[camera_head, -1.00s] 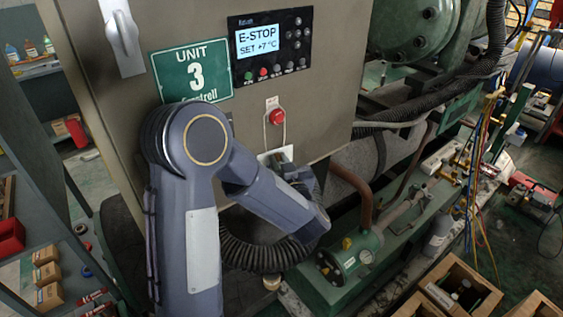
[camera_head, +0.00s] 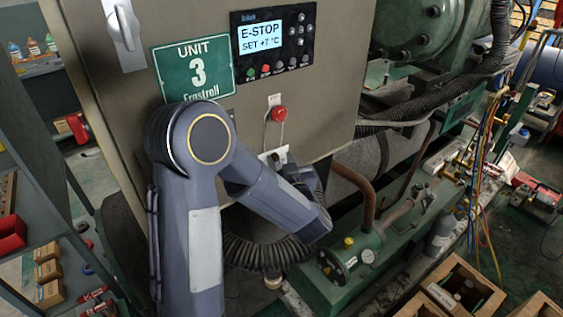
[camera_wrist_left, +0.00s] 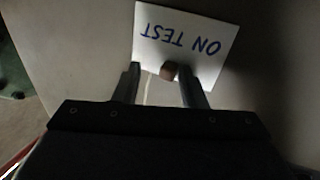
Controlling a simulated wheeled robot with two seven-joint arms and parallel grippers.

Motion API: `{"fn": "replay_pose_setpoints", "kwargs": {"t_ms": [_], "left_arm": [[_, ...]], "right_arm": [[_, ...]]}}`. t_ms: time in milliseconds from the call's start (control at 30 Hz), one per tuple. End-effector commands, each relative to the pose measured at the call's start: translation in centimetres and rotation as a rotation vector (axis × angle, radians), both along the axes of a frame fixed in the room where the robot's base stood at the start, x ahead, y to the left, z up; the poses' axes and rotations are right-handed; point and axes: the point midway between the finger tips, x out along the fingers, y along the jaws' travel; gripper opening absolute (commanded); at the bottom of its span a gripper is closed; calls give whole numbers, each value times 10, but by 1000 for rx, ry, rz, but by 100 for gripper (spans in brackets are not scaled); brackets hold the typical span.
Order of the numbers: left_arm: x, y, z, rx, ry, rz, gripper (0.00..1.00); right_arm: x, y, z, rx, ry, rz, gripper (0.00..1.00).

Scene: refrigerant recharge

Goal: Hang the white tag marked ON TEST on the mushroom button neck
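The red mushroom button (camera_head: 279,113) sticks out of the cabinet front below the display. A thin pale cord runs down both sides of it, seemingly looped around it; whether it sits on the neck I cannot tell. The white tag (camera_head: 281,152) hangs below the button, partly hidden by my left arm. In the wrist view the tag (camera_wrist_left: 186,35) reads ON TEST upside down, just beyond the fingertips. My left gripper (camera_wrist_left: 160,78) has its fingers apart. A small brown block (camera_wrist_left: 169,70) lies between them, close to the right finger and clear of the left. My right gripper is out of view.
The cabinet front (camera_head: 335,110) carries the green UNIT 3 sign (camera_head: 193,70) and the E-STOP display (camera_head: 272,44). Pipes and a green vessel (camera_head: 350,255) stand below right. Shelving (camera_head: 40,160) is at left, and wooden crates (camera_head: 455,285) are at lower right.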

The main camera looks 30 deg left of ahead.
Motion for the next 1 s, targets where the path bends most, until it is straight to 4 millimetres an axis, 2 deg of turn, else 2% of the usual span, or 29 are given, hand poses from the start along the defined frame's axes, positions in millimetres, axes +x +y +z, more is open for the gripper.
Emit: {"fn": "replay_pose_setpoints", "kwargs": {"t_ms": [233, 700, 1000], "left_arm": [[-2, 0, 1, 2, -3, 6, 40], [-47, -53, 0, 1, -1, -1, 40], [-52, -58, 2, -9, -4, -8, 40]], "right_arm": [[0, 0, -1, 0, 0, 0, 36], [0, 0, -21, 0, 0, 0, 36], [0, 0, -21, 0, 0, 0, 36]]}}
□ □ □ □
Repeat only the lines between the start of the data and the line with "Scene: refrigerant recharge", including those two lines, and skip the pictures.

[camera_head, -1.00s] 
[camera_head, +0.00s] 
[camera_wrist_left, +0.00s] 
Controlling a simulated wheeled robot with two seven-joint arms and parallel grippers.

Motion API: `{"fn": "replay_pose_setpoints", "kwargs": {"t_ms": [_], "left_arm": [[_, ...]], "right_arm": [[_, ...]]}}`. t_ms: time in milliseconds from the call's start (control at 30 Hz), one per tuple. End-effector commands, each relative to the pose measured at the call's start: translation in centimetres and rotation as a rotation vector (axis × angle, radians), both along the axes of a frame fixed in the room where the robot's base stood at the start, x ahead, y to the left, z up; the poses' axes and rotations are right-handed; point and axes: the point midway between the finger tips, x out along the fingers, y along the jaws' travel; gripper opening absolute (commanded); at the bottom of its span a gripper is closed; calls give whole numbers, each value times 10, but by 1000 for rx, ry, rz, but by 100 for gripper (spans in brackets are not scaled); brackets hold the typical span.
Order of the numbers: left_arm: x, y, z, rx, ry, rz, gripper (0.00..1.00); right_arm: x, y, z, rx, ry, rz, gripper (0.00..1.00).

Scene: refrigerant recharge

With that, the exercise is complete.